• _DATA EXTRACT_:
........

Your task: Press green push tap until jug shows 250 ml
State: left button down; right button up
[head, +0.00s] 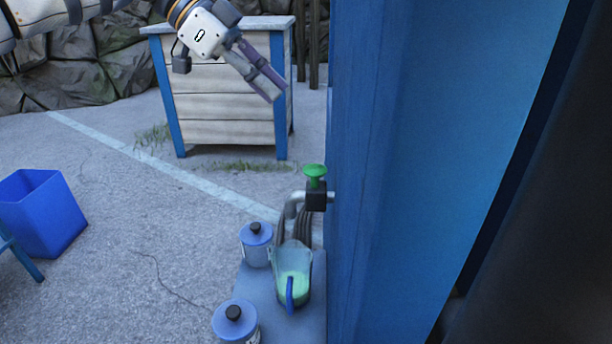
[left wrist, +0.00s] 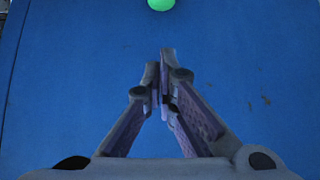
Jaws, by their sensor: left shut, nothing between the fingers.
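The green push tap (head: 315,172) sticks out from the blue panel on a black valve body with a grey spout. Its green top also shows at the upper edge of the left wrist view (left wrist: 161,4). The clear jug (head: 293,262) with a blue handle stands below the spout on a blue shelf and holds pale green liquid. Its scale is too small to read. My left gripper (head: 275,88) is above and to the left of the tap in the head view, apart from it. Its fingers (left wrist: 166,75) are shut and empty. My right gripper is not in view.
Two blue-lidded canisters (head: 256,234) (head: 235,320) stand left of the jug on the shelf (head: 318,300). The tall blue panel (head: 400,180) blocks the right side. A wooden counter (head: 220,105) stands behind, and a blue bin (head: 43,212) at left.

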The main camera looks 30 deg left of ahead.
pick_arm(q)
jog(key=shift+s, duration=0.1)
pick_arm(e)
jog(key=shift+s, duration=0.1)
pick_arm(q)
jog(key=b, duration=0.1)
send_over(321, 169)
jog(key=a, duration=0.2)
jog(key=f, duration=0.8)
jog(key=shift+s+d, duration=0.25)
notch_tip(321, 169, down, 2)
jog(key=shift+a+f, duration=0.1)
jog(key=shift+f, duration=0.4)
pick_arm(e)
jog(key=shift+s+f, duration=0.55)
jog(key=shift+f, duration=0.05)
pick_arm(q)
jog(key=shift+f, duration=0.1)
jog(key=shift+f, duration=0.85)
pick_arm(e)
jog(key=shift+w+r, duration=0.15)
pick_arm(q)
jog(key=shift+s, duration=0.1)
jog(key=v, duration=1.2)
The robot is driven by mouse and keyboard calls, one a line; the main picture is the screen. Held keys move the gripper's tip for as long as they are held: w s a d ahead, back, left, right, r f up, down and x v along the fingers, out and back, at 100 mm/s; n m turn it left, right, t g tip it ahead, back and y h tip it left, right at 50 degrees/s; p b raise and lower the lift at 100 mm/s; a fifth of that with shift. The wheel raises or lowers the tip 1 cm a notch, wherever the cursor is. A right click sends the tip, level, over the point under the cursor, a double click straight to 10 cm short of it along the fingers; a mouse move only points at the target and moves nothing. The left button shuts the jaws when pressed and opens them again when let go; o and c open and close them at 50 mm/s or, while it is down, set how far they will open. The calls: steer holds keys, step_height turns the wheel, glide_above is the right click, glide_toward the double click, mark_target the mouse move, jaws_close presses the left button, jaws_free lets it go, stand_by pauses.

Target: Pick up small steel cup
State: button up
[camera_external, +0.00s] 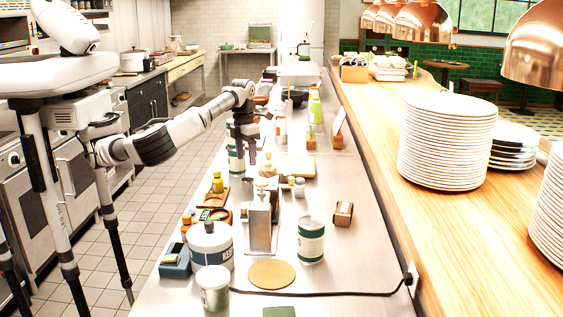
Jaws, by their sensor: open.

........

• _AIM OF THE TASK_:
From the material above, count the lines that include "button" and give only the total.

• _RESULT OF THIS TASK_:
3